[START Dataset extract]

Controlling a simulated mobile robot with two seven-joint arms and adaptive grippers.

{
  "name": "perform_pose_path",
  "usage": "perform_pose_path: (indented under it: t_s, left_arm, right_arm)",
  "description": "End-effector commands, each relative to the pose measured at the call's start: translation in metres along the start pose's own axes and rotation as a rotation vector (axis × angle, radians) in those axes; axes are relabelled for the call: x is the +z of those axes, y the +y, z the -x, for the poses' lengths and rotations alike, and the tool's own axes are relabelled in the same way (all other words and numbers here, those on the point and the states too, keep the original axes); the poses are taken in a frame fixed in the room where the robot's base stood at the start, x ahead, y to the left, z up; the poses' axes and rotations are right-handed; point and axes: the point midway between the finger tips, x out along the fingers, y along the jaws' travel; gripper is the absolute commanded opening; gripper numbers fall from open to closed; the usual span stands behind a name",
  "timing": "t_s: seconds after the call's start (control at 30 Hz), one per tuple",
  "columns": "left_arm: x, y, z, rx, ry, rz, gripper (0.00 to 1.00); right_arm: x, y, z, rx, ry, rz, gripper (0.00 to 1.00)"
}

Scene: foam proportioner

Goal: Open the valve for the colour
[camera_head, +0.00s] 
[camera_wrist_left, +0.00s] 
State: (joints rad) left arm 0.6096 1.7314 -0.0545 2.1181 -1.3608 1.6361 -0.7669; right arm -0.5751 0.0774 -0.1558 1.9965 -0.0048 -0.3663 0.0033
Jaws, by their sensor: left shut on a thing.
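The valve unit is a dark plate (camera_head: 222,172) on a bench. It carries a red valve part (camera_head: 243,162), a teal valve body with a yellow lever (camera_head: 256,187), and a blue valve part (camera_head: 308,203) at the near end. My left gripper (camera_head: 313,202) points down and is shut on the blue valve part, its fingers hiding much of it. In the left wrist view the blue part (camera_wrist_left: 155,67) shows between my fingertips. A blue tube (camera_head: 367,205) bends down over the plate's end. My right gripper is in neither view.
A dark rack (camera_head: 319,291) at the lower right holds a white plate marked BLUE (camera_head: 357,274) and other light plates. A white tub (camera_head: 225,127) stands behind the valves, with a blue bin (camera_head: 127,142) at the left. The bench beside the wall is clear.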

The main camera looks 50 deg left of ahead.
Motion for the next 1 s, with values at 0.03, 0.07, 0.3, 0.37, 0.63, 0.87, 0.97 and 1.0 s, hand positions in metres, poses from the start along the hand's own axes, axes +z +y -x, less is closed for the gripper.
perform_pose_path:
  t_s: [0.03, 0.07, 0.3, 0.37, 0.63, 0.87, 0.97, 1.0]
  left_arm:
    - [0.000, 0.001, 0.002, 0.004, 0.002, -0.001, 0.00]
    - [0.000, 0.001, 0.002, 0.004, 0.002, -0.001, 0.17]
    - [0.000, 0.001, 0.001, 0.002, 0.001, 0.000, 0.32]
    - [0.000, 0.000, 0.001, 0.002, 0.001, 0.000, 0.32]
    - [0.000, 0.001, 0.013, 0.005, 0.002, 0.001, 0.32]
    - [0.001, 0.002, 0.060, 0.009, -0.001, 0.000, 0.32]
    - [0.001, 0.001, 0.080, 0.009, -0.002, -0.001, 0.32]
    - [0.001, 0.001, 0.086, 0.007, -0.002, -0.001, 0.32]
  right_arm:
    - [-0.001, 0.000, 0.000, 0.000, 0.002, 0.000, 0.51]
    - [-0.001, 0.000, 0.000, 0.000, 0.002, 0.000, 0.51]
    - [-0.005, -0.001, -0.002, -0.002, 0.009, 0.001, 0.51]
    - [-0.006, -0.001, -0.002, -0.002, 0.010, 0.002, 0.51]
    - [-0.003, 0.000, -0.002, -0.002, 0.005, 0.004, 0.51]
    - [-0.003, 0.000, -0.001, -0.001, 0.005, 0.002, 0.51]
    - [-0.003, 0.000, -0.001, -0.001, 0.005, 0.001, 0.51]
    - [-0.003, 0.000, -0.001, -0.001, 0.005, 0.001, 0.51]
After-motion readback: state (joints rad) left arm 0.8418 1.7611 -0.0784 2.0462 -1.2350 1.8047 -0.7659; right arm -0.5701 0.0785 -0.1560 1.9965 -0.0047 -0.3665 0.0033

[END Dataset extract]

* [Short problem]: All lines that include "ahead" are to be gathered and copied.

* [Expected output]:
  "description": "End-effector commands, each relative to the pose measured at the call's start: translation in metres along the start pose's own axes and rotation as a rotation vector (axis × angle, radians) in those axes; axes are relabelled for the call: x is the +z of those axes, y the +y, z the -x, for the poses' lengths and rotations alike, and the tool's own axes are relabelled in the same way (all other words and numbers here, those on the point and the states too, keep the original axes); the poses are taken in a frame fixed in the room where the robot's base stood at the start, x ahead, y to the left, z up; the poses' axes and rotations are right-handed; point and axes: the point midway between the finger tips, x out along the fingers, y along the jaws' travel; gripper is the absolute commanded opening; gripper numbers fall from open to closed; the usual span stands behind a name",
The main camera looks 50 deg left of ahead.

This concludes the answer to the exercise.